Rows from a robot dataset
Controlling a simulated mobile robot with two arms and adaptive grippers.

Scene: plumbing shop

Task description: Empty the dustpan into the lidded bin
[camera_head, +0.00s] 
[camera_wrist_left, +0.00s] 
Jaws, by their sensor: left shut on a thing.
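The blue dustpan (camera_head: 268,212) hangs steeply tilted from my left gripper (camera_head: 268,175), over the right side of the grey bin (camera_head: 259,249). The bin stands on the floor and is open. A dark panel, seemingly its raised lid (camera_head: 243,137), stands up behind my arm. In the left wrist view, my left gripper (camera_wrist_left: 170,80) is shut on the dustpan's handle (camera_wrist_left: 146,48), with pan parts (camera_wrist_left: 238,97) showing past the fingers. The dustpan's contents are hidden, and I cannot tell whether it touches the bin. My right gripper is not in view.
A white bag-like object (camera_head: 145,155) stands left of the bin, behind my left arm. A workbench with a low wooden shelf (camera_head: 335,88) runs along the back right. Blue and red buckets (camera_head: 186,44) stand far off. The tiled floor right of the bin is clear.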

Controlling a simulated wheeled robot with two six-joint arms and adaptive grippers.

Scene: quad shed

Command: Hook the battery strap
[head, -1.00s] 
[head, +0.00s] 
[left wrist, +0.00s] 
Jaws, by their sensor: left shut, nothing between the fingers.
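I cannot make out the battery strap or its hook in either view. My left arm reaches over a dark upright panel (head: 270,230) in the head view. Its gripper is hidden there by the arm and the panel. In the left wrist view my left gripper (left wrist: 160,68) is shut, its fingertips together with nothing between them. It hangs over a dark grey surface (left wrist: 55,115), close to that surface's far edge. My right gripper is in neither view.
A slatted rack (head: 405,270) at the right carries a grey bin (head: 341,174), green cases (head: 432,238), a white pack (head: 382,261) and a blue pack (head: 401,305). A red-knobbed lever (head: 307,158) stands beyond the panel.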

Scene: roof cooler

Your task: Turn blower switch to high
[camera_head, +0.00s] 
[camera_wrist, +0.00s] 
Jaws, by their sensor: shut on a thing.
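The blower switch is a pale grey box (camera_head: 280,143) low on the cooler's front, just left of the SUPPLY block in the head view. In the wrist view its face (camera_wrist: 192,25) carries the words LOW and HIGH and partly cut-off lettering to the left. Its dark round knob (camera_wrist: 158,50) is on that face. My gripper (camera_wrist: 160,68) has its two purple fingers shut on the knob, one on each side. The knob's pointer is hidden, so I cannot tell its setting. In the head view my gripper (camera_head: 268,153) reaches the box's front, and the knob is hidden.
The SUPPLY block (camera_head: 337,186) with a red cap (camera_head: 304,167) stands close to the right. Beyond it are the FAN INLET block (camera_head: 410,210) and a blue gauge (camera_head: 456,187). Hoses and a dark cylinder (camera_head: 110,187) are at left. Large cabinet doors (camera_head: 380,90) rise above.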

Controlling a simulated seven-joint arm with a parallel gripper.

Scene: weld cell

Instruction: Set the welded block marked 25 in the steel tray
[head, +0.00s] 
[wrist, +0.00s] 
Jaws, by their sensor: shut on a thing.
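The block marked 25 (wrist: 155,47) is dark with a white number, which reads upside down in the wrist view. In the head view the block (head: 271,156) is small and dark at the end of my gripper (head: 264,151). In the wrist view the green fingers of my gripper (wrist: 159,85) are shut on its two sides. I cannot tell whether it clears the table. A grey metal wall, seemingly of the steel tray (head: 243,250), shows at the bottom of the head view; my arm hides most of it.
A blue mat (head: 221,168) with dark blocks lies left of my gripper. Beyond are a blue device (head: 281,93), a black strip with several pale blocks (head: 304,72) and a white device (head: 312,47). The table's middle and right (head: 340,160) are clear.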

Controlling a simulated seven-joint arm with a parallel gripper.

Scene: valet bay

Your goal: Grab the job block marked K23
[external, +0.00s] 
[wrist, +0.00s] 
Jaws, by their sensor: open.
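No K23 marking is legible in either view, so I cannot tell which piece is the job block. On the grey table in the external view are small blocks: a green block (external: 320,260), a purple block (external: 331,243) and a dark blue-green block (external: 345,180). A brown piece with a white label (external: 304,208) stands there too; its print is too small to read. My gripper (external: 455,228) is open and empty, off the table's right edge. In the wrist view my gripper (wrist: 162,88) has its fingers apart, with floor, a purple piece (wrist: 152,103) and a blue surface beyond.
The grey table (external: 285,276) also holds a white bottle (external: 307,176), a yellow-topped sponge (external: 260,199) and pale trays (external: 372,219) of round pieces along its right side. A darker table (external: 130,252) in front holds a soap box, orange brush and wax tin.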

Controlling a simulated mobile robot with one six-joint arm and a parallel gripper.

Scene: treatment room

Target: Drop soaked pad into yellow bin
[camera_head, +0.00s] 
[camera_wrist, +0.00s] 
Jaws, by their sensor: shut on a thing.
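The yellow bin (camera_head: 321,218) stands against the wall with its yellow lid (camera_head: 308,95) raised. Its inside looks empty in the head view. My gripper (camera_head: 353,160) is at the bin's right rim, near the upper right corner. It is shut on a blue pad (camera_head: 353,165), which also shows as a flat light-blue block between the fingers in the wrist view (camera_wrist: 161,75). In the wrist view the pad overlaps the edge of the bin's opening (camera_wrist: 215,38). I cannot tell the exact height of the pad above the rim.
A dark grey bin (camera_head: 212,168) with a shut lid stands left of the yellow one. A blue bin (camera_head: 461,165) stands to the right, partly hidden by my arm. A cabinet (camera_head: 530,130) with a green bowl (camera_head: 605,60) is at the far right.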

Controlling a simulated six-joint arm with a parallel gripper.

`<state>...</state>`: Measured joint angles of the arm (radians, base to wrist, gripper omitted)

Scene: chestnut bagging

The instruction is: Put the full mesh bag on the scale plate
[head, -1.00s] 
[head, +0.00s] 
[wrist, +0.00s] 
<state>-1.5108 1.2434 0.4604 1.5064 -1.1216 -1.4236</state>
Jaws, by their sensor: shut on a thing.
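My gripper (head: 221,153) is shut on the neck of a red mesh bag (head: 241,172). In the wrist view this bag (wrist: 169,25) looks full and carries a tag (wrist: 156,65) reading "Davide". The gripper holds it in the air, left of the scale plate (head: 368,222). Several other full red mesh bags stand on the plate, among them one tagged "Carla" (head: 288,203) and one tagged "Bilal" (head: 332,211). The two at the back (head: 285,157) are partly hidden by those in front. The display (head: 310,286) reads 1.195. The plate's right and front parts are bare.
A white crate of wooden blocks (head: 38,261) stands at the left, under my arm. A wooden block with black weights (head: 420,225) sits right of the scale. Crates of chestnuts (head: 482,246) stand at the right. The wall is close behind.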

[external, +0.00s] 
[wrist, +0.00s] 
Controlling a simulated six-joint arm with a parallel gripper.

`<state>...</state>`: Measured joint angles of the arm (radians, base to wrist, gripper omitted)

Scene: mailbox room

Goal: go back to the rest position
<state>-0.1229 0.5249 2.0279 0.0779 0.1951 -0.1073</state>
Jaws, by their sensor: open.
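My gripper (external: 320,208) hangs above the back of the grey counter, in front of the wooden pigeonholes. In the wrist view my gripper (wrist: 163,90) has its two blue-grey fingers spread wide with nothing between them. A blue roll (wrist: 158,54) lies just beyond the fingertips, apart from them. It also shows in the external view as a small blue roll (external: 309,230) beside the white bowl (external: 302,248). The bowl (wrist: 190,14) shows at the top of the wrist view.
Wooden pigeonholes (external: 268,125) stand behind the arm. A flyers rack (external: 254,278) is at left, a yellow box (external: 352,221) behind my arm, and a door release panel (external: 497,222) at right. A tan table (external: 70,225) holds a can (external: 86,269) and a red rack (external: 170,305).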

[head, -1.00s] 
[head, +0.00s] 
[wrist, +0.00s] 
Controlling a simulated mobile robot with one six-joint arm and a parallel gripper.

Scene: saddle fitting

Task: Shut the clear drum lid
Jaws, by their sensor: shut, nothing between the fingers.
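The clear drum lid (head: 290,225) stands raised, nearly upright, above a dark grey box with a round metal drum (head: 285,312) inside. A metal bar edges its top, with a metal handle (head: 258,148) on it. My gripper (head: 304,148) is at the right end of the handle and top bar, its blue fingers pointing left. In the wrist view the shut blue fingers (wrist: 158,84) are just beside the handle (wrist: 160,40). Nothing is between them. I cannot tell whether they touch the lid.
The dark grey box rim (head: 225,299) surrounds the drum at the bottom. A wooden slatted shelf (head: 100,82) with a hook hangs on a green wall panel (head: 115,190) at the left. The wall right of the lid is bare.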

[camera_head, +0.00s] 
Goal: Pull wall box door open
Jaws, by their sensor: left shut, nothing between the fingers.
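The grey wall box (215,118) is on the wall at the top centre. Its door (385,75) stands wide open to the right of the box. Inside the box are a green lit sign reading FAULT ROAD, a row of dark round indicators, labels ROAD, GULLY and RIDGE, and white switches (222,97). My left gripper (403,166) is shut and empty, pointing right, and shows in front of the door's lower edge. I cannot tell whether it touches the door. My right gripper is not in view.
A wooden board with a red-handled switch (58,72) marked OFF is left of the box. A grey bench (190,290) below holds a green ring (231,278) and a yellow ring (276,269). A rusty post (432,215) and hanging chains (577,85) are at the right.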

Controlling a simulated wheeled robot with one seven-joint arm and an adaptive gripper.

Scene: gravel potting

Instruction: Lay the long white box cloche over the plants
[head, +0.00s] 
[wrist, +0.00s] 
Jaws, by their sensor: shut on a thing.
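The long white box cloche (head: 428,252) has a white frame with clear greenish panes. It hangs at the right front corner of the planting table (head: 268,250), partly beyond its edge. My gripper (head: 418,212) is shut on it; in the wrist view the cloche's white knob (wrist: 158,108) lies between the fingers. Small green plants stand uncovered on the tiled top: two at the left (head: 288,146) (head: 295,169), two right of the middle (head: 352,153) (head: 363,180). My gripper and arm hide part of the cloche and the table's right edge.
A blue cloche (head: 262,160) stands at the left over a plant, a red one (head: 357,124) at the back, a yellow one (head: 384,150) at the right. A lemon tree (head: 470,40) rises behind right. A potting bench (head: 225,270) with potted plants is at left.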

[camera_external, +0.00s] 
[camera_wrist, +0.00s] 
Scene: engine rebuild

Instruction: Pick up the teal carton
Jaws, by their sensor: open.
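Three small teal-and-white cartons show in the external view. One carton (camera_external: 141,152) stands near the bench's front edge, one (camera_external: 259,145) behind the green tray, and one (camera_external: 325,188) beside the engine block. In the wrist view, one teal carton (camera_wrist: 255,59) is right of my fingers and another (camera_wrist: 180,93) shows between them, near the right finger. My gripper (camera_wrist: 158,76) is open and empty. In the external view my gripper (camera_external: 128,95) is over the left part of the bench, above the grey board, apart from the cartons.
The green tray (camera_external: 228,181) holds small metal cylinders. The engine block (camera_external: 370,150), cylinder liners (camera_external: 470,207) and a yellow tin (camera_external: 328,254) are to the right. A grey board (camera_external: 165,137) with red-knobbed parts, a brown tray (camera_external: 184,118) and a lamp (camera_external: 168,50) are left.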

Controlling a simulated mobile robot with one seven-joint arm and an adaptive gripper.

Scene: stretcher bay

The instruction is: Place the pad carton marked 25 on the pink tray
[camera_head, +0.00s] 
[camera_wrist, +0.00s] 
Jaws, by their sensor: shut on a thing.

INSTRUCTIONS FOR THE TASK: Pick out the lines containing the string "Controlling".

RESPONSE TO THIS EXERCISE:
Controlling a simulated mobile robot with two arms and adaptive grippers.
Controlling a simulated wheeled robot with two six-joint arms and adaptive grippers.
Controlling a simulated seven-joint arm with a parallel gripper.
Controlling a simulated seven-joint arm with a parallel gripper.
Controlling a simulated mobile robot with one six-joint arm and a parallel gripper.
Controlling a simulated six-joint arm with a parallel gripper.
Controlling a simulated six-joint arm with a parallel gripper.
Controlling a simulated mobile robot with one six-joint arm and a parallel gripper.
Controlling a simulated wheeled robot with one seven-joint arm and an adaptive gripper.
Controlling a simulated mobile robot with one seven-joint arm and an adaptive gripper.

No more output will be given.